*Given data:*
==*==
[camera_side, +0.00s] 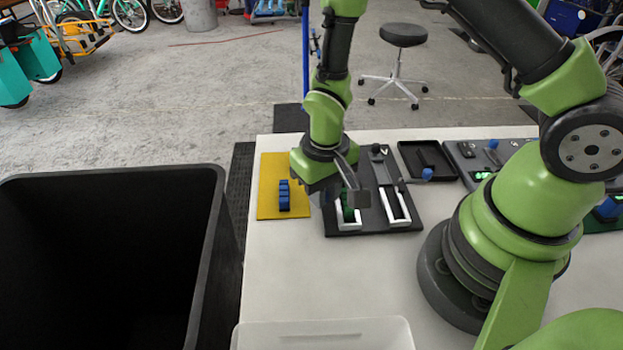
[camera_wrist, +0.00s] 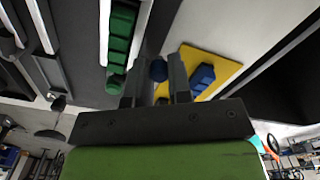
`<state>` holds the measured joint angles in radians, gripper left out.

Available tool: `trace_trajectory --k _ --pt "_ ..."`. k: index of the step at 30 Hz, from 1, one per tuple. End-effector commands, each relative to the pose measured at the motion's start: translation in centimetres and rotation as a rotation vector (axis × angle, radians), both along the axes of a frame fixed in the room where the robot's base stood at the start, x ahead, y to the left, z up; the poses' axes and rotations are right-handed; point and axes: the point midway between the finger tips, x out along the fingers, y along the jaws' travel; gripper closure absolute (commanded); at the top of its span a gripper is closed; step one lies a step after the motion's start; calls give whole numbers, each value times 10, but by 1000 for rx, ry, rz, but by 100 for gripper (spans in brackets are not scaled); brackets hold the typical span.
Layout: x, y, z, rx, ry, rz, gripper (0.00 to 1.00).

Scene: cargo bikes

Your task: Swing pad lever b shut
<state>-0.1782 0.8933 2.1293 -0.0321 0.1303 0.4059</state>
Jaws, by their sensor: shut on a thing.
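The dark pad fixture (camera_side: 384,226) lies on the white bench and has two white-framed slots. A green ridged pad (camera_wrist: 120,38) sits in the left slot; in the side view it is partly behind my gripper. The right slot (camera_side: 396,205) shows no pad. My gripper (camera_side: 352,192) is low over the left slot. No letters are readable, so I cannot tell which lever is b.
A blue ridged pad (camera_side: 284,196) lies on a yellow mat (camera_side: 268,178) left of the fixture. A black tray (camera_side: 425,160) and a unit with green displays (camera_side: 466,153) are to the right. A black bin (camera_side: 212,200) stands left; a pale tray (camera_side: 322,335) is in front.

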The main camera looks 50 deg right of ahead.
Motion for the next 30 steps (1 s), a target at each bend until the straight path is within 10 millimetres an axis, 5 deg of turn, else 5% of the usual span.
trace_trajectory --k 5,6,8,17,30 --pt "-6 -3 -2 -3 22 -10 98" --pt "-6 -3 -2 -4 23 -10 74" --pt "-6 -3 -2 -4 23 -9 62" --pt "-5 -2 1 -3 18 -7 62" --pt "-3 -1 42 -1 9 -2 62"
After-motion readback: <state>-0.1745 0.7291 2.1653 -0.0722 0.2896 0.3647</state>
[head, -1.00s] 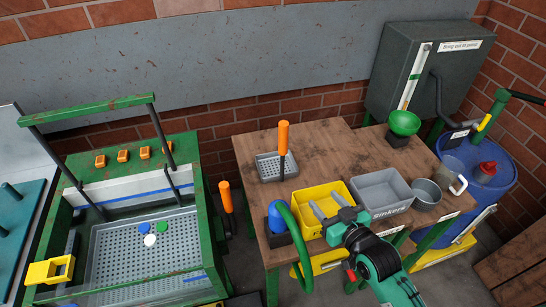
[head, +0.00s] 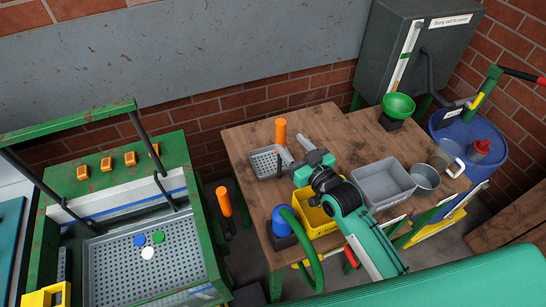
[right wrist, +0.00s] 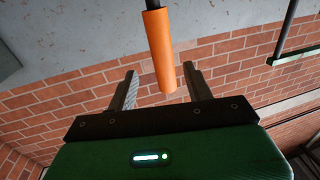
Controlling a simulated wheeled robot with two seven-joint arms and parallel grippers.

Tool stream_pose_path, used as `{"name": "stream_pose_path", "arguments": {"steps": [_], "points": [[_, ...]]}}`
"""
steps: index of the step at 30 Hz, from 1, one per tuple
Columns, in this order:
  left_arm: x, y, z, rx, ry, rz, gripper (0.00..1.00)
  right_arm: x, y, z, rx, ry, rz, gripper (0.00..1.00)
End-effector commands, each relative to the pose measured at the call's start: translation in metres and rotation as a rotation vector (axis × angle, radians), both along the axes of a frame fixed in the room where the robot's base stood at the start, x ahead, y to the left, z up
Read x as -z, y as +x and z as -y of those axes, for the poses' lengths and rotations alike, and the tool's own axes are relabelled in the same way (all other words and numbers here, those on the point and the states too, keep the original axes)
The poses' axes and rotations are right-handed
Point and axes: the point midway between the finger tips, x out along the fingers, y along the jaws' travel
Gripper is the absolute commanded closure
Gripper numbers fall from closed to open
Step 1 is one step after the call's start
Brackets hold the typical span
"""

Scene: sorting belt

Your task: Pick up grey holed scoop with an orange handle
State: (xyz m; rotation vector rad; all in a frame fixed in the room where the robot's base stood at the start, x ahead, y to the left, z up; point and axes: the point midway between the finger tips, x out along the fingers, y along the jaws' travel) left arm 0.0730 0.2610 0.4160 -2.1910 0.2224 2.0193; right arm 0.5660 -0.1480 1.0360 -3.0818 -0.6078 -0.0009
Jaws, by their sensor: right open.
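The grey holed scoop (head: 262,161) rests on the wooden table, its orange handle (head: 280,131) standing upright at its right side. In the right wrist view the orange handle (right wrist: 159,50) hangs from the top, just beyond and between the two finger tips. My right gripper (head: 297,148) is open and empty beside the handle, its fingers partly covering the scoop's right side; it also shows in the right wrist view (right wrist: 165,90). I cannot tell whether a finger touches the handle. My left gripper is not in view.
A blue-capped thing (head: 287,217) with a green hose is at the front left. Another orange handle (head: 223,201) hangs at the green machine.

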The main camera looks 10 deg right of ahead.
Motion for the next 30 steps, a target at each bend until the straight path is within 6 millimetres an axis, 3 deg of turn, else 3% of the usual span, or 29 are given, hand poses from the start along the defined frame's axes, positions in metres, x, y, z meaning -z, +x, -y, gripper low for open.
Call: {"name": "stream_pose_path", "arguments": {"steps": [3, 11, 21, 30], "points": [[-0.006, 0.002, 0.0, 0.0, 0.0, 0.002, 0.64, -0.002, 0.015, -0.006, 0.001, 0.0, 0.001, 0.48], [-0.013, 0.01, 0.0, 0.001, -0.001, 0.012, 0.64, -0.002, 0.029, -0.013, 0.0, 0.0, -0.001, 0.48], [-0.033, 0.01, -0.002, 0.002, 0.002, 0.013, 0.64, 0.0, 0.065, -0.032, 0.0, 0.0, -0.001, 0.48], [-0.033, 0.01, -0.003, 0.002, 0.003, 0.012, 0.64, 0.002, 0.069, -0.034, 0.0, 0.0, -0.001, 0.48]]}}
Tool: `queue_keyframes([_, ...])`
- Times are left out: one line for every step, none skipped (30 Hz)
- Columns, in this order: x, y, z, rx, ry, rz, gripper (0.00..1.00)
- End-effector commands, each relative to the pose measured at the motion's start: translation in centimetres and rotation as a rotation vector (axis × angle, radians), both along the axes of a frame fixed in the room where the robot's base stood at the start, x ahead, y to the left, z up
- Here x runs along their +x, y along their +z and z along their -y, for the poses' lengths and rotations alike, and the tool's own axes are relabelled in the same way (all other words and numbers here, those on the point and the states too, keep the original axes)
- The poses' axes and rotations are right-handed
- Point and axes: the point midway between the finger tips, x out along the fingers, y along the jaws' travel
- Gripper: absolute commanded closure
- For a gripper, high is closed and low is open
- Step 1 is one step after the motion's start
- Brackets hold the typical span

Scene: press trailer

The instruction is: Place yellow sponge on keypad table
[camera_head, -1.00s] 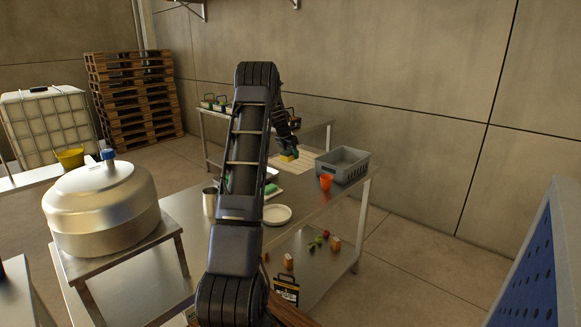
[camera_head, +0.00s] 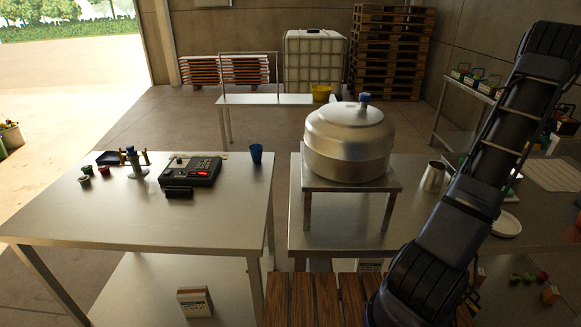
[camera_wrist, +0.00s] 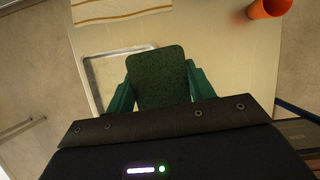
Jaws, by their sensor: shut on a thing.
==*==
*Objective:*
Make an exact copy of all entries above, dropping the images.

*Result of the exercise:*
[camera_side, +0.00s] 
[camera_wrist, +0.00s] 
`<state>` holds the measured joint angles in radians, gripper left out.

Available tool: `trace_trajectory --k _ --pt "_ ..."`. k: index of the step at 30 Hz, from 1, one per tuple. End-effector commands, each relative to the pose measured at the motion's start: translation in centimetres and rotation as a rotation vector (axis × angle, radians), both along the axes of a frame fixed in the room where the robot's base stood at the start, x ahead, y to the left, z up; the poses' axes and rotations are right-handed; point and axes: the point midway between the finger tips, x out along the fingers, y along the jaws' travel; gripper closure absolute (commanded); at the top of its span a gripper is closed; step one lies a step after the motion's start; calls give whole numbers, each value times 10, but by 1000 for rx, ry, rz, but by 100 for gripper (spans in brackets are not scaled); brackets hold the typical span.
Layout: x, y, z, rx, ry, rz, gripper (0.00 to 1.00).

Scene: cargo bikes

Your task: Swing pad lever b shut
<state>-0.1782 0.8933 2.1293 -0.0321 0.1303 0.4059</state>
Jaws, by their sensor: shut on a thing.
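The dark pad fixture (camera_side: 384,226) lies on the white bench and has two white-framed slots. A green ridged pad (camera_wrist: 120,38) sits in the left slot; in the side view it is partly behind my gripper. The right slot (camera_side: 396,205) shows no pad. My gripper (camera_side: 352,192) is low over the left slot. No letters are readable, so I cannot tell which lever is b.
A blue ridged pad (camera_side: 284,196) lies on a yellow mat (camera_side: 268,178) left of the fixture. A black tray (camera_side: 425,160) and a unit with green displays (camera_side: 466,153) are to the right. A black bin (camera_side: 212,200) stands left; a pale tray (camera_side: 322,335) is in front.

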The main camera looks 50 deg right of ahead.
Motion for the next 30 steps (1 s), a target at each bend until the straight path is within 10 millimetres an axis, 5 deg of turn, else 5% of the usual span.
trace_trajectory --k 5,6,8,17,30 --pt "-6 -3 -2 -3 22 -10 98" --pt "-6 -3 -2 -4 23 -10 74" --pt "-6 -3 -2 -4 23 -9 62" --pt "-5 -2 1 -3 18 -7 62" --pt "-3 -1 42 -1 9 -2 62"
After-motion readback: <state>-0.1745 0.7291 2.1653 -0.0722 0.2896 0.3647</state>
[head, -1.00s] 
[head, +0.00s] 
[right wrist, +0.00s] 
Controlling a simulated wheeled robot with two seven-joint arms and parallel grippers.

Tool stream_pose_path, used as `{"name": "stream_pose_path", "arguments": {"steps": [_], "points": [[_, ...]]}}`
"""
steps: index of the step at 30 Hz, from 1, one per tuple
Columns, in this order:
  left_arm: x, y, z, rx, ry, rz, gripper (0.00..1.00)
  right_arm: x, y, z, rx, ry, rz, gripper (0.00..1.00)
End-effector commands, each relative to the pose measured at the call's start: translation in metres and rotation as a rotation vector (axis × angle, radians), both along the axes of a frame fixed in the room where the robot's base stood at the start, x ahead, y to the left, z up
Read x as -z, y as +x and z as -y of those axes, for the poses' lengths and rotations alike, and the tool's own axes are relabelled in the same way (all other words and numbers here, those on the point and the states too, keep the original axes)
The poses' axes and rotations are right-handed
Point and axes: the point midway between the finger tips, x out along the fingers, y along the jaws' travel
Gripper is the absolute commanded closure
Gripper numbers fall from closed to open
Step 1 is one step after the call's start
Brackets hold the typical span
"""

Scene: sorting belt

Your task: Pick up grey holed scoop with an orange handle
State: (xyz m; rotation vector rad; all in a frame fixed in the room where the robot's base stood at the start, x ahead, y to the left, z up; point and axes: the point midway between the finger tips, x out along the fingers, y along the jaws' travel) left arm 0.0730 0.2610 0.4160 -2.1910 0.2224 2.0193; right arm 0.5660 -0.1480 1.0360 -3.0818 -0.6078 -0.0009
Jaws, by their sensor: right open.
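The grey holed scoop (head: 262,161) rests on the wooden table, its orange handle (head: 280,131) standing upright at its right side. In the right wrist view the orange handle (right wrist: 159,50) hangs from the top, just beyond and between the two finger tips. My right gripper (head: 297,148) is open and empty beside the handle, its fingers partly covering the scoop's right side; it also shows in the right wrist view (right wrist: 165,90). I cannot tell whether a finger touches the handle. My left gripper is not in view.
A blue-capped thing (head: 287,217) with a green hose is at the front left. Another orange handle (head: 223,201) hangs at the green machine.

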The main camera looks 10 deg right of ahead.
Motion for the next 30 steps, a target at each bend until the straight path is within 6 millimetres an axis, 3 deg of turn, else 3% of the usual span, or 29 are given, hand poses from the start along the defined frame's axes, positions in metres, x, y, z meaning -z, +x, -y, gripper low for open.
Call: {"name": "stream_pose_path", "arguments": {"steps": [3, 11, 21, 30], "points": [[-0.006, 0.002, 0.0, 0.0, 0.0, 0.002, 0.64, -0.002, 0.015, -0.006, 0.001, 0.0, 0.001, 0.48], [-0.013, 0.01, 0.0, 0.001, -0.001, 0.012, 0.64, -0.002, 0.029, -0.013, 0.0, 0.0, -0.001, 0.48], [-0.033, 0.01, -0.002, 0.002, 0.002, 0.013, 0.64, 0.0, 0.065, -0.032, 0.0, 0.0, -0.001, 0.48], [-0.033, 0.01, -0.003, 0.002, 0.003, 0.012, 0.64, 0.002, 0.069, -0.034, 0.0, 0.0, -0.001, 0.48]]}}
Tool: `queue_keyframes([_, ...])`
- Times are left out: one line for every step, none skipped (30 Hz)
- Columns, in this order: x, y, z, rx, ry, rz, gripper (0.00..1.00)
- End-effector commands, each relative to the pose measured at the motion's start: translation in centimetres and rotation as a rotation vector (axis × angle, radians), both along the axes of a frame fixed in the room where the robot's base stood at the start, x ahead, y to the left, z up
- Here x runs along their +x, y along their +z and z along their -y, for the poses' lengths and rotations alike, and the tool's own axes are relabelled in the same way (all other words and numbers here, those on the point and the states too, keep the original axes)
- The poses' axes and rotations are right-handed
- Point and axes: the point midway between the finger tips, x out along the fingers, y along the jaws' travel
- Gripper: absolute commanded closure
- For a gripper, high is closed and low is open
- Step 1 is one step after the motion's start
- Brackets hold the typical span

Scene: press trailer

The instruction is: Place yellow sponge on keypad table
[camera_head, -1.00s] 
[camera_head, +0.00s] 
[camera_wrist, +0.00s] 
Jaws, by their sensor: shut on a thing.

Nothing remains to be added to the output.